▶ _Your objective_
Beginning with the line that contains "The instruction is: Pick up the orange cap", copy each subsequent line of the data below through the last one, including both ends but not the pictures.

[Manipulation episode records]
◆ ◆ ◆
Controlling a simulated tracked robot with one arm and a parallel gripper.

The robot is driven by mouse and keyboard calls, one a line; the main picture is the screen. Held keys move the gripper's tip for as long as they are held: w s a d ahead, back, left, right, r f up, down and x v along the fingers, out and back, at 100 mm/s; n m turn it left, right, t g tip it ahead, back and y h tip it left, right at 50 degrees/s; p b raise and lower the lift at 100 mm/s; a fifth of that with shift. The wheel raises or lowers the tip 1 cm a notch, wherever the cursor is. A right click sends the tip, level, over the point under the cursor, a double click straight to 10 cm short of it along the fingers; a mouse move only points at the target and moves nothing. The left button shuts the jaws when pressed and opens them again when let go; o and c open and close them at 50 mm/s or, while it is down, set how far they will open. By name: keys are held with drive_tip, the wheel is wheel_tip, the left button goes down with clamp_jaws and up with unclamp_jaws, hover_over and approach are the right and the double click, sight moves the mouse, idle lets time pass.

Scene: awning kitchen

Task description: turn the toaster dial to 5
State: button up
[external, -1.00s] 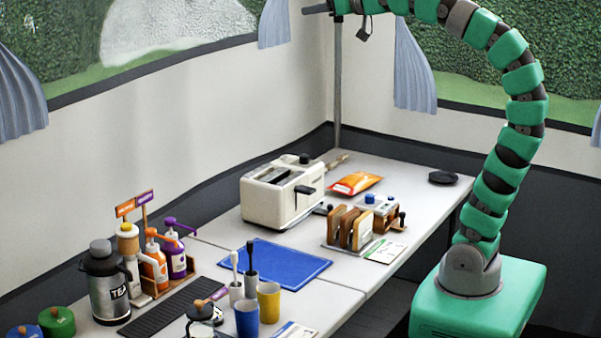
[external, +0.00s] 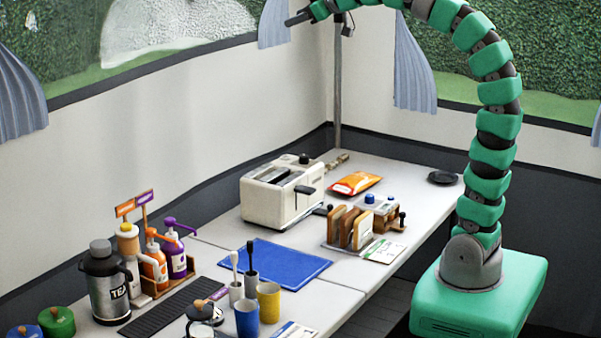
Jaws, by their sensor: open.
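The cream toaster (external: 275,203) stands upright on the far table, with two slots on top and a black lever on its right-hand end. A black knob (external: 304,159) shows at its far top corner; whether this is the dial, and any numbers on it, cannot be read. My gripper (external: 292,19) is high above the toaster near the top edge of the picture, pointing left, open and empty. It is well apart from the toaster.
A toast rack (external: 350,228) with bread, an orange packet (external: 355,184) and a black disc (external: 442,178) are right of the toaster. A blue mat (external: 275,263) lies in front. Cups, bottles and a tea flask (external: 108,283) stand nearer. A thin pole (external: 338,90) rises behind the table.

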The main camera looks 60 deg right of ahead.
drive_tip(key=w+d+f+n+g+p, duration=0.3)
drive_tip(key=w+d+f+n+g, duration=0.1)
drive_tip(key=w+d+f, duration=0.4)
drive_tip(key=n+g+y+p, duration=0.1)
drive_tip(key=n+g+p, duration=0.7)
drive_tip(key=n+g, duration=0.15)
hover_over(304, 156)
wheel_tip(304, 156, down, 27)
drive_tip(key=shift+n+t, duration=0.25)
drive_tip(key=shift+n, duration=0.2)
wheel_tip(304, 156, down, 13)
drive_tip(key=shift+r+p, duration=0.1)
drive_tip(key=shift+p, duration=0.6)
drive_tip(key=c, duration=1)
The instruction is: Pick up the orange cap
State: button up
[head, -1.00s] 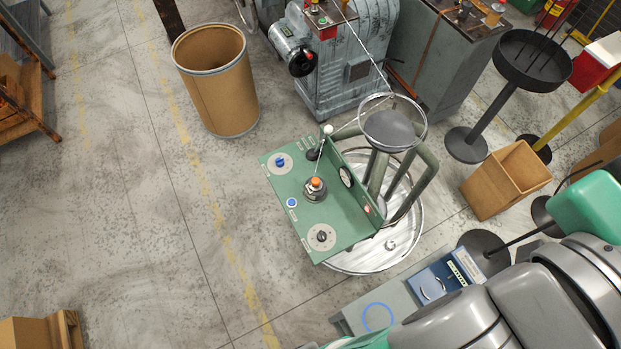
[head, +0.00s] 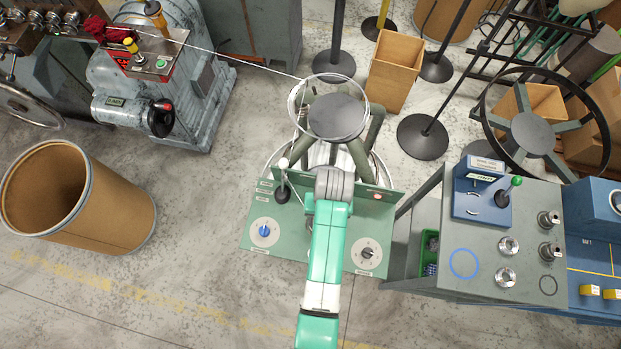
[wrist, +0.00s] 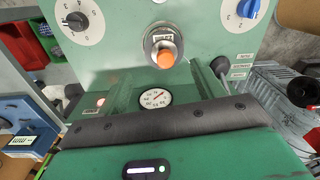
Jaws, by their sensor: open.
◆ ◆ ◆
▶ _Written solution_
The instruction is: Pick up the orange cap
State: button up
[head, -1.00s] 
[head, +0.00s] 
[wrist, +0.00s] 
Jaws, by their sensor: open.

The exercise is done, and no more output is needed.